=== Task to carry out ===
Seek out every line containing the word "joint", and copy each.

=== Information provided ===

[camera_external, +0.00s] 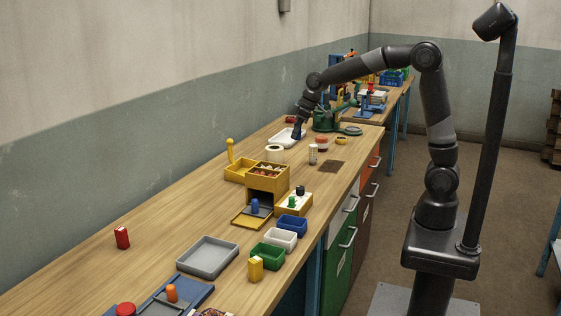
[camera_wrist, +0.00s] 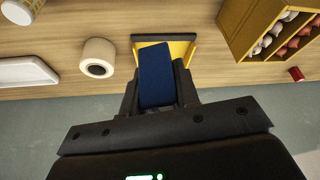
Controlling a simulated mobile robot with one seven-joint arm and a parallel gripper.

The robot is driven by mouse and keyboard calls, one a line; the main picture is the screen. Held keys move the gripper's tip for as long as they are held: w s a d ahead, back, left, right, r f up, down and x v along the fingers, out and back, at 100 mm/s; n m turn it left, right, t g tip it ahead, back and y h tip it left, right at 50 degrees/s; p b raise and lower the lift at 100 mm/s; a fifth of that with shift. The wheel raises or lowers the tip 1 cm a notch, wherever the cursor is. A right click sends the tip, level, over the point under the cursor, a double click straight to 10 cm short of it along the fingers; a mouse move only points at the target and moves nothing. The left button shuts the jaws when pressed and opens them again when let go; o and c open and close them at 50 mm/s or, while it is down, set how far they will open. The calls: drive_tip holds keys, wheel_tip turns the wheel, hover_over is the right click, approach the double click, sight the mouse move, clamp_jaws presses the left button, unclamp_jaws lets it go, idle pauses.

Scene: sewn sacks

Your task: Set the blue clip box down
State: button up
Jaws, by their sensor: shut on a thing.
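My gripper (camera_external: 299,128) is shut on the blue clip box (camera_wrist: 156,75), which sits between its two fingers (camera_wrist: 157,92). In the external view the box (camera_external: 297,134) shows as a small dark blue shape under the fingers, at the far part of the long workbench, beside a white tray (camera_external: 285,138). I cannot tell whether its underside touches anything. In the wrist view the box hides part of a yellow tray with a dark edge (camera_wrist: 183,47).
A white roll (camera_external: 275,153) and a yellow compartment box (camera_external: 267,181) stand nearer on the bench. A green round-based device (camera_external: 326,121) stands just right of my gripper. A jar with a red lid (camera_external: 322,144) is close by. The bench's left middle (camera_external: 175,195) is clear.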

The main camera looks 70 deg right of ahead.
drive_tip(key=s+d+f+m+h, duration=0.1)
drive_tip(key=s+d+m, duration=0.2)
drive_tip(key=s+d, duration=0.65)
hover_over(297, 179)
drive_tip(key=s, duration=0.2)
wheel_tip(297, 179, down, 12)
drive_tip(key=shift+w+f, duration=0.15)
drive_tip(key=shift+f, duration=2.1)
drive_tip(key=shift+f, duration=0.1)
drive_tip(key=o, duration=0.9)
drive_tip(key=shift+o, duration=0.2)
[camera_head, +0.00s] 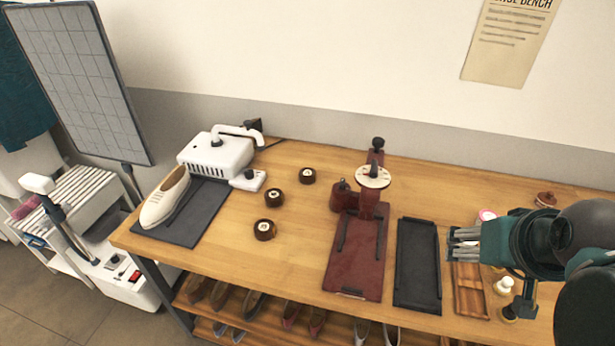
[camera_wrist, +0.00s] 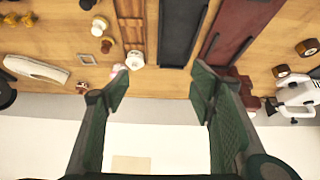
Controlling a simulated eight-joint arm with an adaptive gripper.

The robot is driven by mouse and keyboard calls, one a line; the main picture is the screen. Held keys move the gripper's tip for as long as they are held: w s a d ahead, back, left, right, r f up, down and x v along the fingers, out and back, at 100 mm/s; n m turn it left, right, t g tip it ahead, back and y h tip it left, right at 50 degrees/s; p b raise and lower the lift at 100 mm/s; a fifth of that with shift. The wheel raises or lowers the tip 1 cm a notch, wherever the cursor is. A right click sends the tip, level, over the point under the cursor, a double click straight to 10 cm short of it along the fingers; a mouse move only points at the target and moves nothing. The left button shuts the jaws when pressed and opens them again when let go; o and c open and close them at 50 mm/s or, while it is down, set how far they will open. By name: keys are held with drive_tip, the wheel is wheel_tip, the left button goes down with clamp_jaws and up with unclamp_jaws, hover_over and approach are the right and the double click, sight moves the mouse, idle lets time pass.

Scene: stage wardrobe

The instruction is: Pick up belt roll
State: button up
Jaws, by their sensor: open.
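Several small dark brown rolls with pale centres, which look like the belt rolls, lie apart on the left half of the wooden bench. The far roll (camera_head: 308,176), the middle roll (camera_head: 274,197) and the near roll (camera_head: 264,229) show in the head view. Rolls also show at the right edge of the wrist view, one of them (camera_wrist: 307,47) near the border. My gripper (camera_head: 456,244) is above the right part of the bench, far to the right of the rolls. In the wrist view its fingers (camera_wrist: 160,78) are spread with nothing between them.
A dark red press (camera_head: 362,260) and a black tray (camera_head: 418,268) stand between my gripper and the rolls. A white machine (camera_head: 213,155) and a cream shoe (camera_head: 165,198) on a dark mat are at the left. Bare bench (camera_head: 235,255) surrounds the rolls.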

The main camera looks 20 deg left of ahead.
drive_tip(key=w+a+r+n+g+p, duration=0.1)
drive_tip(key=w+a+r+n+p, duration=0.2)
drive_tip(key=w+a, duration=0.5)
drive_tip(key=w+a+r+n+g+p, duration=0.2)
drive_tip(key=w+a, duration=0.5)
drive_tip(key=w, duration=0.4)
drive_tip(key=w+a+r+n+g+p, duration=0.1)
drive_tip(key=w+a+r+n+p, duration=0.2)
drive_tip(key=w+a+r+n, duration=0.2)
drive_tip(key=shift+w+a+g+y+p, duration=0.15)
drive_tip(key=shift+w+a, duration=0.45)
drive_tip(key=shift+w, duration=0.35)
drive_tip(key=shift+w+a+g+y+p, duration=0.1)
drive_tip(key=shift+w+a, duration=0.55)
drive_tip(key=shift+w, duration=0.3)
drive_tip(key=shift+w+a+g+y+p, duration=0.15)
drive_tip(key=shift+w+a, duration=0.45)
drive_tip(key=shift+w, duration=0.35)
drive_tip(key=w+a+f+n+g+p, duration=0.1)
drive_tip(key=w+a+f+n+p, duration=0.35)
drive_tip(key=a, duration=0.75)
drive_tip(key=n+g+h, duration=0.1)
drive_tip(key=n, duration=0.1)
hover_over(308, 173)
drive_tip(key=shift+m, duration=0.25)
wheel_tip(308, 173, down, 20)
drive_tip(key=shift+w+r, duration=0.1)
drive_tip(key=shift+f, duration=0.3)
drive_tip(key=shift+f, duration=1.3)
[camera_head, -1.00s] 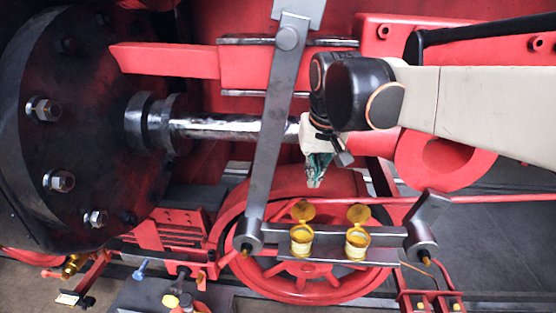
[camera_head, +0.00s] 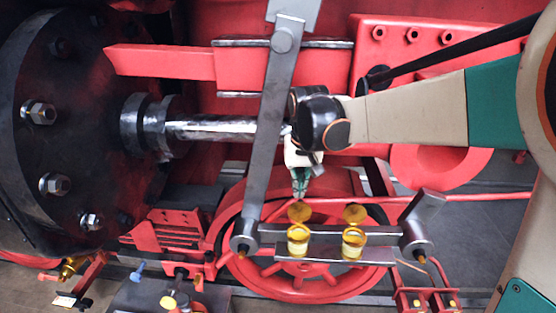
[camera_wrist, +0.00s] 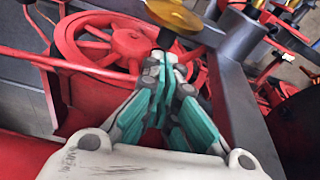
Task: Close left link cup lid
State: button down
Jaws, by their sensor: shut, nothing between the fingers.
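The left link cup (camera_head: 298,241) is a small yellow cup on the grey link bar, and its round yellow lid (camera_head: 299,213) stands open, tilted up behind it. The right link cup (camera_head: 353,243) beside it also has its lid (camera_head: 354,214) raised. My gripper (camera_head: 301,196) is shut and empty, with its teal fingers pointing down just above the left lid. In the wrist view my gripper (camera_wrist: 168,62) shows with closed fingers, close below a yellow lid (camera_wrist: 174,14) at the top edge. Whether the fingertips touch the lid cannot be told.
A grey upright lever (camera_head: 268,130) stands just left of my gripper. The grey link bar (camera_head: 325,235) carries both cups, with a red spoked wheel (camera_head: 228,232) behind. A large dark cylinder (camera_head: 60,120) fills the left side.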

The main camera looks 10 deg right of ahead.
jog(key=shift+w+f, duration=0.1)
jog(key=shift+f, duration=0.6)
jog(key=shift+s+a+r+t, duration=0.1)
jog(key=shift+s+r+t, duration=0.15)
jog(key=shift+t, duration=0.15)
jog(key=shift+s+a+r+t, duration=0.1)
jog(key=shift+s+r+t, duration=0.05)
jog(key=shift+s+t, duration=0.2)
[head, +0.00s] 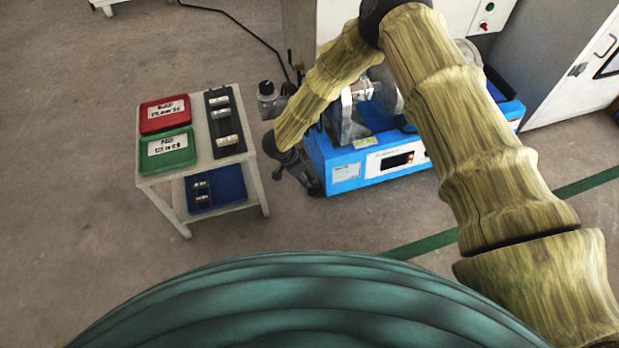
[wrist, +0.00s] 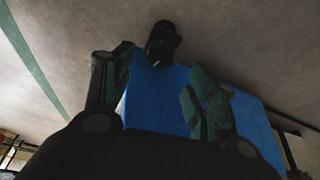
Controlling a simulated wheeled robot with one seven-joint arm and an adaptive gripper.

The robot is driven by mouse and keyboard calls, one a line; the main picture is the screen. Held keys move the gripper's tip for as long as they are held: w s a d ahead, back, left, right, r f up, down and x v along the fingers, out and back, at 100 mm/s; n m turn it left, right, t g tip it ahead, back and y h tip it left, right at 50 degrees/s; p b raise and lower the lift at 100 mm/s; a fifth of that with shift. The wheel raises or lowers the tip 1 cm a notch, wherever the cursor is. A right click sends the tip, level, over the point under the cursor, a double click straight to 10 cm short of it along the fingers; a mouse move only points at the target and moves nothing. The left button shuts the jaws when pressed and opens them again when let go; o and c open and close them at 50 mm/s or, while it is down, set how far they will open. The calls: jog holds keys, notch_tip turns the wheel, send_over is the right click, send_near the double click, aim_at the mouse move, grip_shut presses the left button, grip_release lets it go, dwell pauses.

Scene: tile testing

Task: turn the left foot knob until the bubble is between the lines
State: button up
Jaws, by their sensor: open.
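The blue machine (head: 345,172) stands on the floor, with a lit display on its front. My gripper (head: 298,182) is at its front left corner, pointing down, fingers apart. In the wrist view, my open gripper (wrist: 158,78) has the blue base (wrist: 158,100) between and behind its fingers. A black knob-like part (wrist: 163,42) shows beyond the fingertips at the base's edge, apart from both fingers; it looks like the left foot knob. In the head view I cannot separate it from my dark gripper. A small yellow-green strip (head: 364,143) on the base may be the level; its bubble is too small to read.
A light table (head: 151,183) stands left of my gripper. It holds a red tray (head: 164,101), a green tray (head: 167,162) and a black holder (head: 229,150), with a blue bin (head: 225,183) below. A grey cabinet (head: 560,60) stands at right. The floor in front is clear.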

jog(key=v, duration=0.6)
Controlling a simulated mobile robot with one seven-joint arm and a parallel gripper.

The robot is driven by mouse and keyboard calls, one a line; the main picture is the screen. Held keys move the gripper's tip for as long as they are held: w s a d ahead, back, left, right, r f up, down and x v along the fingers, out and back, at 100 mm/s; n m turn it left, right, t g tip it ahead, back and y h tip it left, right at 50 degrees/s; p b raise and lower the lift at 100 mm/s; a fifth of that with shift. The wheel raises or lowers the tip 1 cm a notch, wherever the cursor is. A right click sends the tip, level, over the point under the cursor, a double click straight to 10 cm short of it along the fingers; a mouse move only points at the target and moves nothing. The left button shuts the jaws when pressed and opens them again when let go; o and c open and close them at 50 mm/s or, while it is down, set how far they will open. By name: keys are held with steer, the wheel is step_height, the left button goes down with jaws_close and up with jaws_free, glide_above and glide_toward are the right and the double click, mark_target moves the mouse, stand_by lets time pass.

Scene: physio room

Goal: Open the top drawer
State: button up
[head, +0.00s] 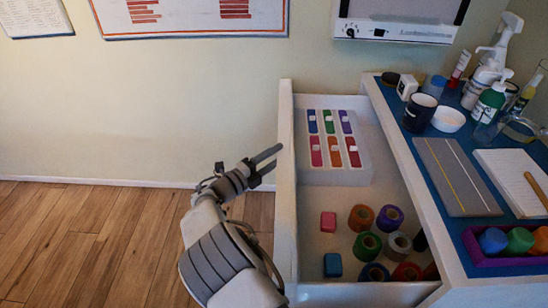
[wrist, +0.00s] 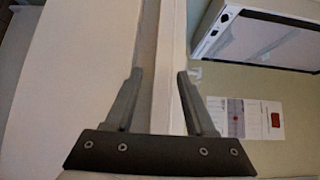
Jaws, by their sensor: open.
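The top drawer (head: 345,208) of the white cabinet is pulled well out, showing its contents. Its tall white front panel (head: 287,190) is at the left end of the drawer. My gripper (head: 272,161) is just left of the panel's outer face, near its upper part, with its fingers apart and nothing seen held. In the wrist view my two fingers (wrist: 160,85) are spread, with a pale upright edge showing between them. The drawer's handle is not clearly visible, and I cannot tell whether a finger touches the panel.
The drawer holds a grey tray (head: 335,175) of coloured packets and several tape rolls (head: 366,245). The blue-topped counter (head: 400,142) on the right carries bottles, a dark mug (head: 419,113), a clipboard (head: 515,180) and a purple tray (head: 500,260). Wooden floor (head: 90,235) lies clear on the left.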

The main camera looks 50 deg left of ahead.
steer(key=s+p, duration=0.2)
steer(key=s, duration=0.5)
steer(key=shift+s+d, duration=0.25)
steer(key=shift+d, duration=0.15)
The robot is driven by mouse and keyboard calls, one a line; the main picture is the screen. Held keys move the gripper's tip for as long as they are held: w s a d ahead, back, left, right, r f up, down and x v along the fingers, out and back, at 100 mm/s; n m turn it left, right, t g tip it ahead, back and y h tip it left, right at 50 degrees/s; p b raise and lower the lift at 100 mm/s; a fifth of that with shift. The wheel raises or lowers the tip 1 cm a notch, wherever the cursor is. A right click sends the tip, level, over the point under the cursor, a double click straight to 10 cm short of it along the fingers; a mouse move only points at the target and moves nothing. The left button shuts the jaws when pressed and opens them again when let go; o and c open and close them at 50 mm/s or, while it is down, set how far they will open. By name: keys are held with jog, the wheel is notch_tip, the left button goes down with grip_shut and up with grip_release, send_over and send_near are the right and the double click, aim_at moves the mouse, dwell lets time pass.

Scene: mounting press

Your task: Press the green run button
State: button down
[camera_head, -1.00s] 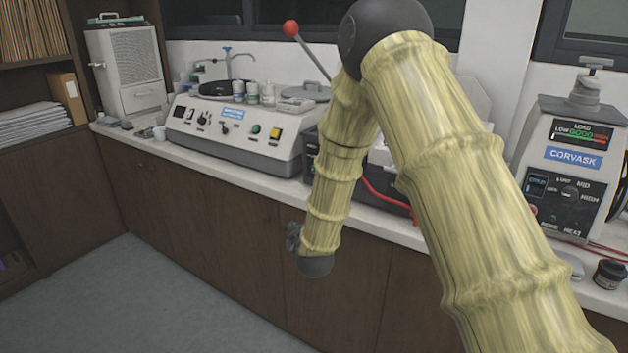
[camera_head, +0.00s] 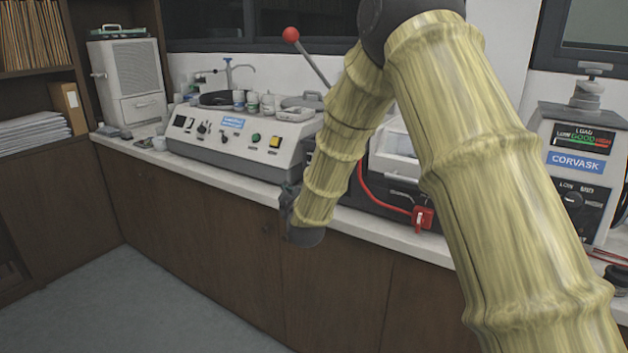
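A round green button (camera_head: 256,138) sits on the sloped front panel of the white bench machine (camera_head: 232,150), left of a yellow square switch (camera_head: 275,141). No label reading "run" is legible on it. My gripper (camera_head: 287,198) is a small dark shape at the end of my arm, in front of the counter edge. It is below and right of the green button, apart from it. Its fingers are too small and dark to tell open or shut. The Corvask unit (camera_head: 574,163) stands at the right, partly covered by my arm; no green button shows on its visible part.
A red-knobbed lever (camera_head: 291,35) rises behind my arm. A red clamp (camera_head: 423,217) with a red cable hangs at the counter's front edge. Several small jars (camera_head: 252,101) stand on the bench machine. A white cabinet unit (camera_head: 128,82) is at the left. Floor in front is clear.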

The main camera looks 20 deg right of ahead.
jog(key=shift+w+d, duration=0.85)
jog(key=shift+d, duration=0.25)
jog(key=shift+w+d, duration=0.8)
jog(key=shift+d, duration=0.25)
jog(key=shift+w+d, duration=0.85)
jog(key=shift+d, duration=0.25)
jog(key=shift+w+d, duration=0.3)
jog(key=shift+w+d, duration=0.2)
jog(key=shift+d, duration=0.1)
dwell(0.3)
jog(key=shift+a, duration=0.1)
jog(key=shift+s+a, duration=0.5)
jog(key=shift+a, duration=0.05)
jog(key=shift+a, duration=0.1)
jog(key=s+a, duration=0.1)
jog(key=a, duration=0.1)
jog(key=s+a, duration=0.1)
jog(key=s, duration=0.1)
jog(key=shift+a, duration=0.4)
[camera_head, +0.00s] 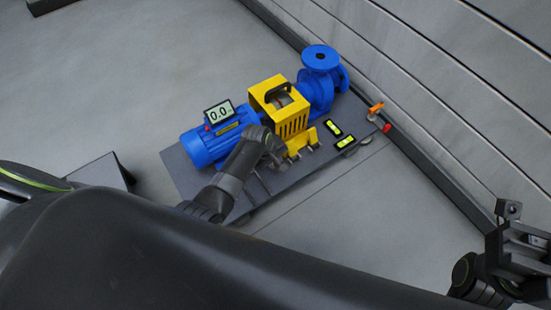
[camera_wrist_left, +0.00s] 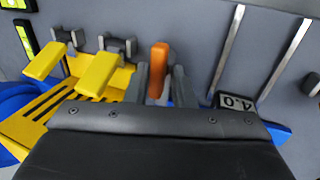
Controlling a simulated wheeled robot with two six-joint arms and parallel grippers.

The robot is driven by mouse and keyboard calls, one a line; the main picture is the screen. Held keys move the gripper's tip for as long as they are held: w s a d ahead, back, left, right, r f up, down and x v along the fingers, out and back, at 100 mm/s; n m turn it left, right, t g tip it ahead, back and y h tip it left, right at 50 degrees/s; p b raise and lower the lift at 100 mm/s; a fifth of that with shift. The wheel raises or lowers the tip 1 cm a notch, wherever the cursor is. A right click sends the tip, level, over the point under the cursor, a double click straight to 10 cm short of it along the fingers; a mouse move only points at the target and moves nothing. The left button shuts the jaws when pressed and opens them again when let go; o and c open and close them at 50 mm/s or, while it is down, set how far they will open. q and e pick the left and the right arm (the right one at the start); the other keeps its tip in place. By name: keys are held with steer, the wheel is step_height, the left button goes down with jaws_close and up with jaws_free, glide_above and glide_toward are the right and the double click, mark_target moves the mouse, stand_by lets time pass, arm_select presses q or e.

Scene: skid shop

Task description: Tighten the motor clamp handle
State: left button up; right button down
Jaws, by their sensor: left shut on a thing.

=== The answer ===
Controlling a simulated mobile robot with one seven-joint arm and a parallel gripper.
Controlling a simulated eight-joint arm with an adaptive gripper.
Controlling a simulated wheeled robot with one seven-joint arm and an adaptive gripper.
Controlling a simulated mobile robot with one seven-joint arm and a parallel gripper.
Controlling a simulated wheeled robot with two six-joint arms and parallel grippers.

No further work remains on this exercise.